2. Where does OWASP rank broken access control?
According to the OWASP Top 10 2021 edition, broken access control is ranked number 1 (A01:2021), up from position number 5 in the 2017 edition. This rise reflects the high frequency with which it appears in real-world applications and the severity of damage when exploited.
3. Can small applications or startups be affected by broken access control?
Yes. Broken access control does not discriminate by application size. Smaller applications are often at higher risk because they typically lack dedicated security review processes and development teams with limited security expertise. Many popular web frameworks do not handle authorization automatically, placing the burden on developers to implement it correctly.
4. Can a WAF fully prevent broken access control?
A WAF is an important supplementary defense layer but cannot fully replace fixing the vulnerability at the code level.
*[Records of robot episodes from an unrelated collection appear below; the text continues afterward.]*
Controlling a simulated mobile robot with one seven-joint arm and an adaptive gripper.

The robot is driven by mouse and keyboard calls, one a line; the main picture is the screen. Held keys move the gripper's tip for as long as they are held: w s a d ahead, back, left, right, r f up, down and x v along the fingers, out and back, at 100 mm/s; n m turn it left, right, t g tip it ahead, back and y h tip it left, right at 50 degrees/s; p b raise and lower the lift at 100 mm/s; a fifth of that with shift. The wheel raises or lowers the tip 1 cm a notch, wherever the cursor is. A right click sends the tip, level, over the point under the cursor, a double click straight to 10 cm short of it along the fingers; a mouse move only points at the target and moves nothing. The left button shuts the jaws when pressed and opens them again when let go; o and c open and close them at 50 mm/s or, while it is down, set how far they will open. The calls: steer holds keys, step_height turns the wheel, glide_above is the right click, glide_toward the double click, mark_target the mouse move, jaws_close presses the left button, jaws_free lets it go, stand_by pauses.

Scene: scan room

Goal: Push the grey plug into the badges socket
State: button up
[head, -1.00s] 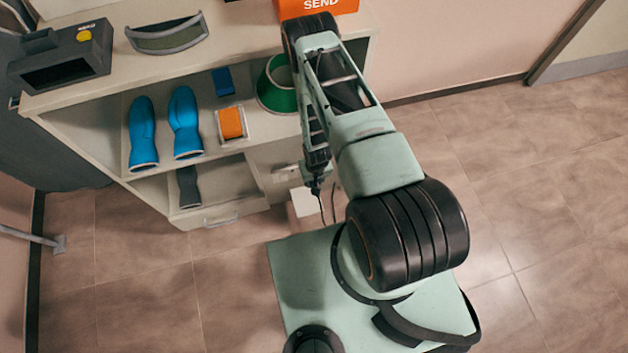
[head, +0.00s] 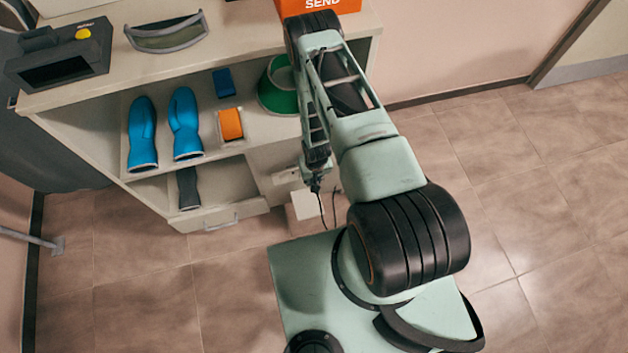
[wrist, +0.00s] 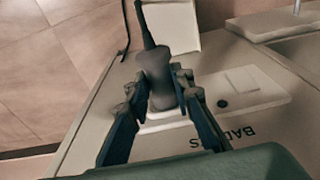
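The grey plug (wrist: 155,68) stands between the two fingers of my gripper (wrist: 160,88) in the wrist view, with its dark cable running up from it. The fingertips lie against its sides, so my gripper looks shut on it. The white badges socket plate (wrist: 262,90) is behind and right of the plug, with a switch and a dark round spot. Its label reads upside down, partly hidden by a finger. The plug's far end overlaps the plate; I cannot tell whether it is seated. In the head view, my gripper (head: 316,184) is small beside the cabinet's side.
The cabinet (head: 205,68) holds blue gloves (head: 142,135), an orange item (head: 231,124) and a green container (head: 278,88). A dark device (head: 62,57), a visor (head: 165,33) and an orange box (head: 318,6) are on top. A white box (head: 306,206) stands by the cabinet. Floor at right is clear.

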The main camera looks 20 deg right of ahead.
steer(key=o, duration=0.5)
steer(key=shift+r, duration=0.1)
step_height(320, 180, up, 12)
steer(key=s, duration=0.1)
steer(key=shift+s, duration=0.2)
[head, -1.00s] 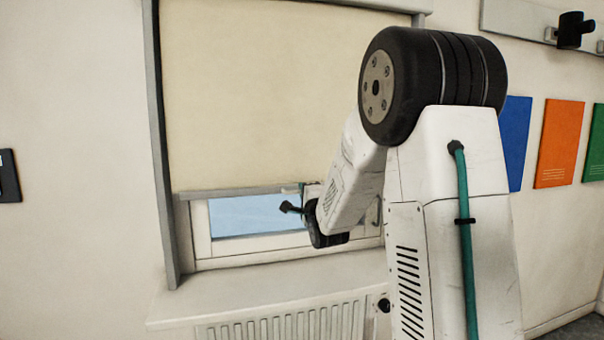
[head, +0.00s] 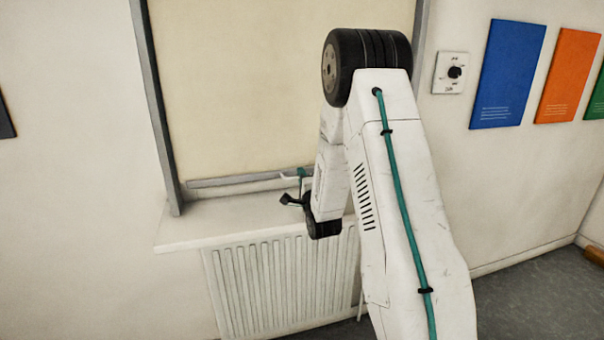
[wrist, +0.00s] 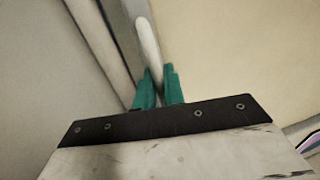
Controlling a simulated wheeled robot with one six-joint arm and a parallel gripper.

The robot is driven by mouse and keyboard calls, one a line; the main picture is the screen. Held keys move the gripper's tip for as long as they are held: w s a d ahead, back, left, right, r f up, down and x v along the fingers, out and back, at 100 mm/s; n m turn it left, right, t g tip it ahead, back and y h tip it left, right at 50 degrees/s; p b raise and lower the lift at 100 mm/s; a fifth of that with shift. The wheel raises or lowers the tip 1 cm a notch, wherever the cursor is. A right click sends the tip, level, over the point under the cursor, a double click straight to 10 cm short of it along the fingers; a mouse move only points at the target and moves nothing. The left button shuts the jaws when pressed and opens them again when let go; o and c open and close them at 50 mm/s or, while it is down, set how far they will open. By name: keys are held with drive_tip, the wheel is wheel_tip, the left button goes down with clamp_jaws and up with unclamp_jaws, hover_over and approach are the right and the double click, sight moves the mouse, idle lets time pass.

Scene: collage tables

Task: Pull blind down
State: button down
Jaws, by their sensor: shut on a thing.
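The cream blind (head: 260,80) hangs over the window in the head view. Its grey bottom bar (head: 235,183) is close above the window sill, and almost no glass shows under it. In the wrist view the cream cloth (wrist: 225,45) is at the right, beside the grey bar with a pale rounded handle (wrist: 148,42). My gripper (head: 303,173) is at the bar, right of its middle. In the wrist view its teal fingers (wrist: 158,84) are shut on the handle's near end. The exact contact is partly hidden by the fingers.
The white sill (head: 200,225) sticks out just below the bar, with a white radiator (head: 265,285) under it. A wall control (head: 451,72) and blue (head: 507,73) and orange (head: 568,75) panels are on the wall at right. The floor at right is mostly clear.

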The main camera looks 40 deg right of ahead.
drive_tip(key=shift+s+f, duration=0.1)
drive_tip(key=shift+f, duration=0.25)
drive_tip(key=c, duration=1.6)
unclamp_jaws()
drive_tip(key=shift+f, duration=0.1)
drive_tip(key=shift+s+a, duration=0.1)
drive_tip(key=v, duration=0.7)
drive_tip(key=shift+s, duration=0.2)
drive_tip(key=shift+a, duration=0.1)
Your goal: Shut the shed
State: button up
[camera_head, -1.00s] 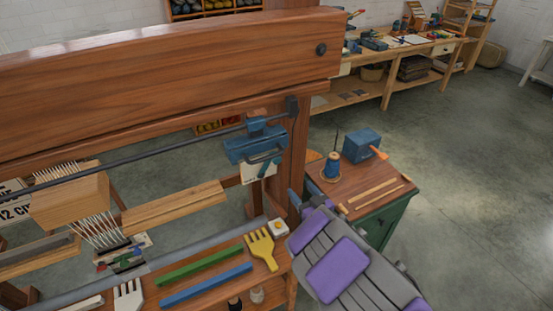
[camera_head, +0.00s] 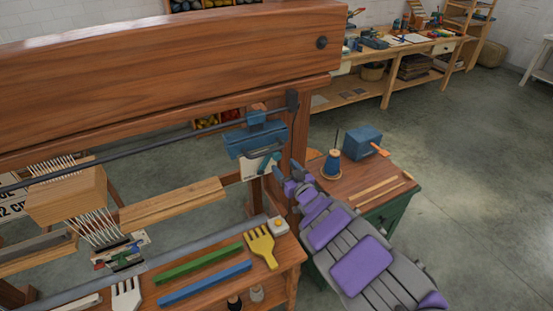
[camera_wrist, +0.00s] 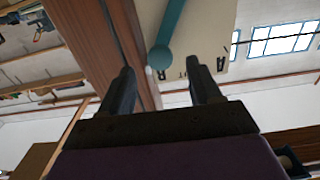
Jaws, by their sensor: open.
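A teal lever (camera_head: 264,164) shows on a cream plate (camera_head: 248,172) below a blue bracket (camera_head: 254,141) at the loom's right post. In the wrist view the teal lever (camera_wrist: 174,35) has a rounded end and lies across the cream plate (camera_wrist: 215,45), which bears dark marks. My gripper (camera_wrist: 160,75) is open, its two dark fingers on either side of the lever's end, with nothing held. From this view I cannot tell the depth between fingers and lever. In the head view my purple and grey arm reaches up beside the post; the fingers are hard to make out there.
The loom's wide wooden beam (camera_head: 170,75) and a dark rod (camera_head: 130,150) run across the left. A yellow comb (camera_head: 261,247), green bar (camera_head: 199,263) and blue bar (camera_head: 205,284) lie on its front shelf. A side table (camera_head: 362,185) holds a blue box (camera_head: 362,142) and spool (camera_head: 333,163).

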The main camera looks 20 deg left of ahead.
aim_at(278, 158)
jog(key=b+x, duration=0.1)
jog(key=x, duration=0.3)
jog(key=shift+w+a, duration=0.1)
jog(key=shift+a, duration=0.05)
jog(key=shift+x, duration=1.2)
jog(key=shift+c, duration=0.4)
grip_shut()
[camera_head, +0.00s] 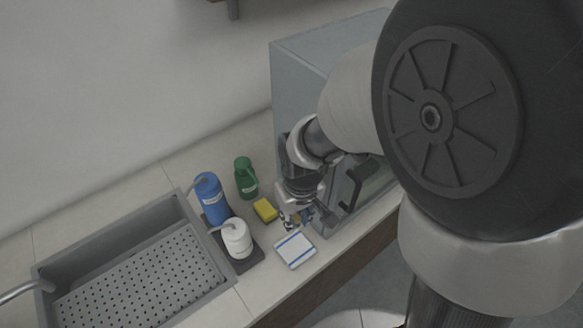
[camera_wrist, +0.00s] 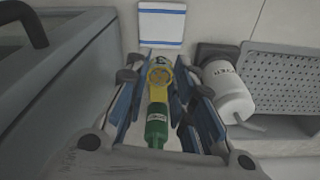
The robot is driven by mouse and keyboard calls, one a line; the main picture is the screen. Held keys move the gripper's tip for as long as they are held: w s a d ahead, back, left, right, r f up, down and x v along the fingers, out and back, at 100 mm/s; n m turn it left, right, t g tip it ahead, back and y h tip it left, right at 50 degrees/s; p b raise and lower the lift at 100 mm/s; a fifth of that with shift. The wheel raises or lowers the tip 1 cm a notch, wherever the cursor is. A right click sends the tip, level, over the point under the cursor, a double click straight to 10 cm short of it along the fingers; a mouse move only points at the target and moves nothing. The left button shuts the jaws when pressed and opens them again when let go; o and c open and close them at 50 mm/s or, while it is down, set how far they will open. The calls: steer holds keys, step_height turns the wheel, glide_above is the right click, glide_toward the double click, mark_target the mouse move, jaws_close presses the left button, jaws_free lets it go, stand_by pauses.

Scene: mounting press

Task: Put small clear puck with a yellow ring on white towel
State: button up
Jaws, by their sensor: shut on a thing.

A WAF, especially a next-generation AI WAF, can detect and block known attack patterns, but broken access control vulnerabilities rooted in complex business logic sometimes require direct patching in code. The best strategy is to combine both: secure coding and a WAF such as VNIS.
5. How often should broken access control testing be performed?
Broken access control testing should be integrated into the regular development process through code reviews and SAST within the CI/CD pipeline. In addition, in-depth website security assessments should be conducted at least once a year and are mandatory after every major architectural change, new feature addition, or modification to the permission structure.